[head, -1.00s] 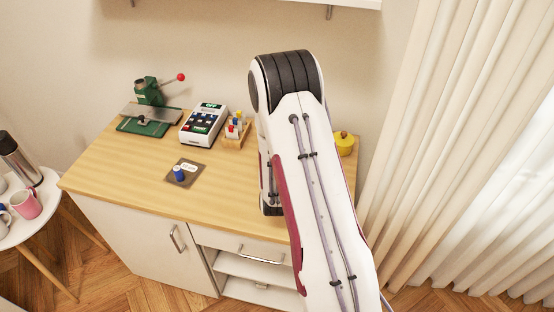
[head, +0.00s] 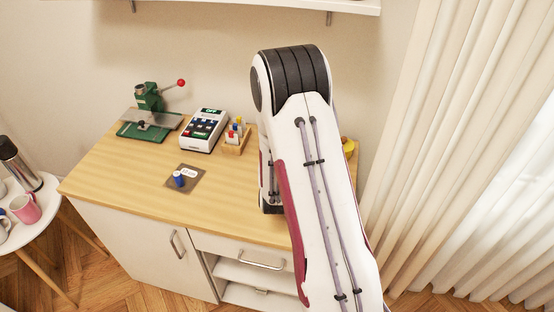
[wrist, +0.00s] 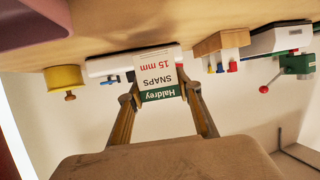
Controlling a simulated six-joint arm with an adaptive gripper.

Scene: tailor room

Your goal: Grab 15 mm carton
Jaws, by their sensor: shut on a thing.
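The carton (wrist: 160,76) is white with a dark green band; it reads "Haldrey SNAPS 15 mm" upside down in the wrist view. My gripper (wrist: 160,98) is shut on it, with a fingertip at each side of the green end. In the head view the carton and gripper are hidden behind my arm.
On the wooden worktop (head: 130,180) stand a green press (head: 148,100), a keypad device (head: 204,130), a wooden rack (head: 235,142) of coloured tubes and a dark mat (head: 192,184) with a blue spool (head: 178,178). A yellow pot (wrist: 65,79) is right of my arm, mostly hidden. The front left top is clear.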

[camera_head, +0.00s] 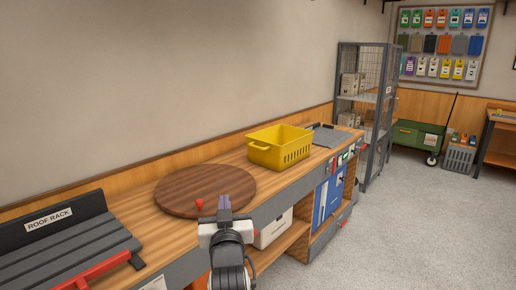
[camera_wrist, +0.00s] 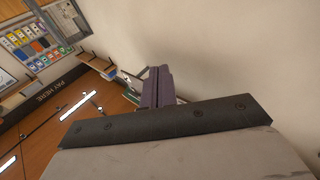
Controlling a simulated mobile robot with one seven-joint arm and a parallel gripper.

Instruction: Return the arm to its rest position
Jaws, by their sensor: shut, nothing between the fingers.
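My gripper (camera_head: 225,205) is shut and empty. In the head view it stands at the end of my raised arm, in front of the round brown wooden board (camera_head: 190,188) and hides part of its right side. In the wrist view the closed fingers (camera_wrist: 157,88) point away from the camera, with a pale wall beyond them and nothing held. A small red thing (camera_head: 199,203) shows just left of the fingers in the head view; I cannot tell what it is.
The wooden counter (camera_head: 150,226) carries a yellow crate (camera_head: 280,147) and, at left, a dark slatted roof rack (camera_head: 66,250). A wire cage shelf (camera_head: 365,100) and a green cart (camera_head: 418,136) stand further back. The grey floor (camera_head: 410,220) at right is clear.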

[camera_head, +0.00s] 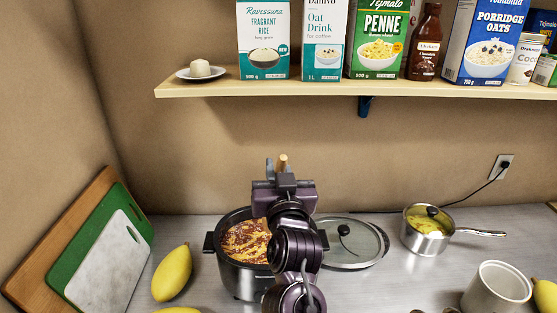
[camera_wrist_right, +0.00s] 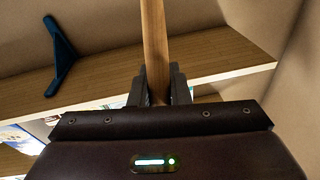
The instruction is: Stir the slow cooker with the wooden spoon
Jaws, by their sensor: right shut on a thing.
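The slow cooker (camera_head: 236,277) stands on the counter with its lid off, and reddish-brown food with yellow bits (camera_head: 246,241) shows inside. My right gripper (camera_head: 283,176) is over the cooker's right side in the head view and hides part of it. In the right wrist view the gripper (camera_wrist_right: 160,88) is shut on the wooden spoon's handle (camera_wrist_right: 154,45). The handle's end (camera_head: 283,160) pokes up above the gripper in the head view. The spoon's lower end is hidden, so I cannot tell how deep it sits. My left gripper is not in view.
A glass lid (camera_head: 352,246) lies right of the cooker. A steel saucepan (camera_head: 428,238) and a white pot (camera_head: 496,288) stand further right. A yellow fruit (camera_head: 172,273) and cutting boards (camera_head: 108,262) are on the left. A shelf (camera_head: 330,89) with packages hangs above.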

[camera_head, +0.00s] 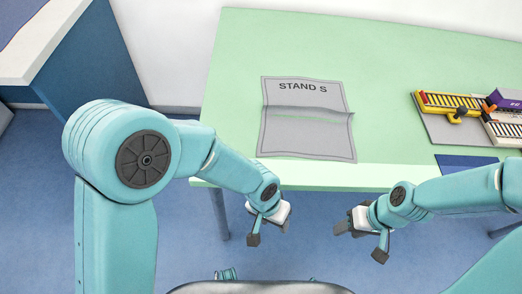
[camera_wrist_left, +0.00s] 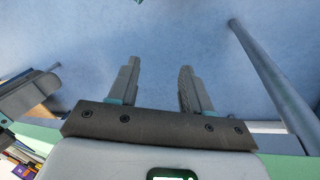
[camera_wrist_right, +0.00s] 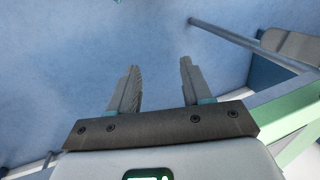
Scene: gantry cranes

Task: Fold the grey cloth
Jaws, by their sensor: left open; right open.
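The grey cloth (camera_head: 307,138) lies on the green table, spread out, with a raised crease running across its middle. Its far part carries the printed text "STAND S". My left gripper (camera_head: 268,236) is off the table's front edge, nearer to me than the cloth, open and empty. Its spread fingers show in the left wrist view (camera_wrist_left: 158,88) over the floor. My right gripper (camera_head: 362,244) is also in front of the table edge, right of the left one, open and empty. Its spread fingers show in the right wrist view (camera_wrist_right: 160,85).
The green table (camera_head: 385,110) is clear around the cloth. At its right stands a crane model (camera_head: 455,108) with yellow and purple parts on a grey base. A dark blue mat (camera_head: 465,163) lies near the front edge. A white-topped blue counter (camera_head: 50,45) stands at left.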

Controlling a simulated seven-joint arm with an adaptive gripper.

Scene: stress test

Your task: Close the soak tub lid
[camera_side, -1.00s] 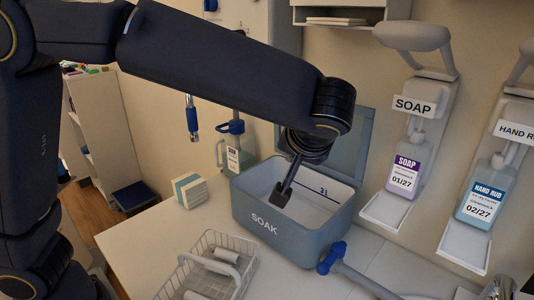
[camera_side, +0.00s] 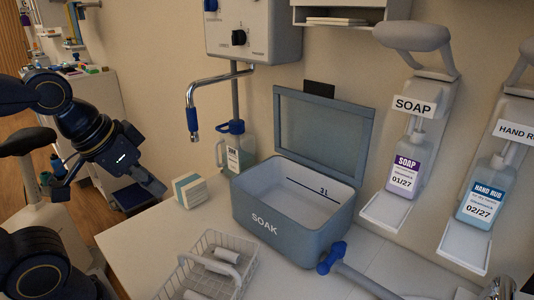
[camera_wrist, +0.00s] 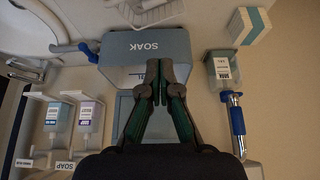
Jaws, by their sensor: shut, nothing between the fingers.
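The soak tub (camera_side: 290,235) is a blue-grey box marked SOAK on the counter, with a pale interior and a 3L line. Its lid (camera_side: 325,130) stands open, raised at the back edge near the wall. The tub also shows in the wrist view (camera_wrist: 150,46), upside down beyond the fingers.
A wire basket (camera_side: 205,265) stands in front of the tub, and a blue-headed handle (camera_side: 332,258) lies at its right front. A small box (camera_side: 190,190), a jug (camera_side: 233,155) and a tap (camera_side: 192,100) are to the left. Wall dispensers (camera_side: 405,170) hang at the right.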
_ _ _ _
• [Task brief]
Begin at the line that has "[wrist, +0.00s]", stop after the line that has "Instruction: Return the", and reproduce every line between them exactly and nothing else. Pictures stay out of the copy.

• [Final answer]
[wrist, +0.00s] 
Controlling a simulated six-joint arm with an adaptive gripper.

Scene: tailor room

Your goal: Grab 15 mm carton
Jaws, by their sensor: shut on a thing.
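The carton (wrist: 160,76) is white with a dark green band; it reads "Haldrey SNAPS 15 mm" upside down in the wrist view. My gripper (wrist: 160,98) is shut on it, with a fingertip at each side of the green end. In the head view the carton and gripper are hidden behind my arm.
On the wooden worktop (head: 130,180) stand a green press (head: 148,100), a keypad device (head: 204,130), a wooden rack (head: 235,142) of coloured tubes and a dark mat (head: 192,184) with a blue spool (head: 178,178). A yellow pot (wrist: 65,79) is right of my arm, mostly hidden. The front left top is clear.

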[camera_head, +0.00s] 
[camera_wrist, +0.00s] 
Controlling a simulated mobile robot with one seven-joint arm and a parallel gripper.

Instruction: Return the arm to its rest position

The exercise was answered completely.